My question is how deserved this latest run as college football crook really is. The irony of the situation isn’t lost here. Kiffin’s arrival to USC was quickly followed up with a two-year bowl ban and plane rides and phone calls from coaches trying to pick off the best of the Trojans’ roster. Four months ago, I sat in Kiffin’s office, and as I asked him about his star quarterback, the frustration from those early days at USC was still evident. “It was free agency in college football, “ Kiffin said. O’Brien has used the same phrase this week.

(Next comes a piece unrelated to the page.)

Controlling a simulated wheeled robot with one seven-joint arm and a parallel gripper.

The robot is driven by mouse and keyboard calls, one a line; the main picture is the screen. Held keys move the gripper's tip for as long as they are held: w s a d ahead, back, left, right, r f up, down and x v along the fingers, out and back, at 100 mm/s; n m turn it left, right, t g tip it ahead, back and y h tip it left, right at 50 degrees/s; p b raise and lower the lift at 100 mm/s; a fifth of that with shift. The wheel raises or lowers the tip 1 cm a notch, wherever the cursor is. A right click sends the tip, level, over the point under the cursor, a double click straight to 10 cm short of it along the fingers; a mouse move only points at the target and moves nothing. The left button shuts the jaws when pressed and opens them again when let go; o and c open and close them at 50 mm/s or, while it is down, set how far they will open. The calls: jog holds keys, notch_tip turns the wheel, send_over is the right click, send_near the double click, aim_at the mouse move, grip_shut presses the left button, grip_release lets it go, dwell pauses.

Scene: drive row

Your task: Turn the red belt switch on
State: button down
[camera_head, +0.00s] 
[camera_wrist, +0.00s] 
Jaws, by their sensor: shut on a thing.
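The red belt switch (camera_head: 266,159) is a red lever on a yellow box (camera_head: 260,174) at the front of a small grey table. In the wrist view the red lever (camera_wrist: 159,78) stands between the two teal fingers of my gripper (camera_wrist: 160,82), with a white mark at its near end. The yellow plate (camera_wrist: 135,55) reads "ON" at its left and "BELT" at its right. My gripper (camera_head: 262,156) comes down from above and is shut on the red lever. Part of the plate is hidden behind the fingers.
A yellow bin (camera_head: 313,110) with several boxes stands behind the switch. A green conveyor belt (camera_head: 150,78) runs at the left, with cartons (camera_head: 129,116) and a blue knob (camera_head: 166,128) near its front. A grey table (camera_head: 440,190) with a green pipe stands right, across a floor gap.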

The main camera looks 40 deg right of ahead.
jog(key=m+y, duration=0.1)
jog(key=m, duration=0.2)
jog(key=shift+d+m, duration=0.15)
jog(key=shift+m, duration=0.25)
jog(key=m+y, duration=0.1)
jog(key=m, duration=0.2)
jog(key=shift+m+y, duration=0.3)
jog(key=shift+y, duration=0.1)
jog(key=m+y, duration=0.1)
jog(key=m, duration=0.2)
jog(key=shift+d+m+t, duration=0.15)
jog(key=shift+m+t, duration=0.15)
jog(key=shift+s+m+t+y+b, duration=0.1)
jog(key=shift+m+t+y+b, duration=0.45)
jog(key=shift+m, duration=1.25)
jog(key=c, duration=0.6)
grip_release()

The problem some have is that Kiffin should know better, that no one knows more than he does about being forced to re-recruit a program’s own players. But that type of responsibility is an unfair thing to ask. Coaches from around the country are flocking to State College in an effort to make up for previous misses, and that Kiffin was once put through the same thing shouldn’t mean he loses out on that same chance. Even the notion that the situations are similar is unfounded. Players were able to leave USC because one player got paid. Players are able to leave Penn State because of a systematic and university-wide cover-up of a scandal of such horror that it is bound to follow the program and the school forever. For this current group of Penn State players, every game will be a referendum on whether it should be played.
The topic of recruiting Penn State players has been a recurring theme at Big Ten Media Days. Urban Meyer pleaded enough ignorance to acquit himself when he inevitably does it. Bret Bielema and his Midwestern values are steadfast against. Purdue coach Danny Hope is the only one willing to tell it like it is: “For us not to compete would be a disadvantage for our football program. Whether anything materializes out of it, I don’t know. If they’re available, we’re interested.”
So is Kiffin, and so he should be. The job Kiffin has done rebuilding USC in the time he’s done it is one that seemed impossible two years ago, and that success is likely rooted in an understanding of the heartless world of today’s recruiting. Kiffin was asked earlier this week whether he would provide counsel to O’Brien if the Penn State coach reached out. Much has been made about how Kiffin answered in the affirmative and then spent much of that same day lobbying for Redd from the Pac-12 Media Days podium. The thing is, O’Brien should be asking Kiffin for advice. The turnaround in Troy is the product of a man who knows the system better than those he’s competing against. Lane Kiffin has thrived as a college coach because he’s good at being one, and trying to add one final piece to a championship-caliber team is no different.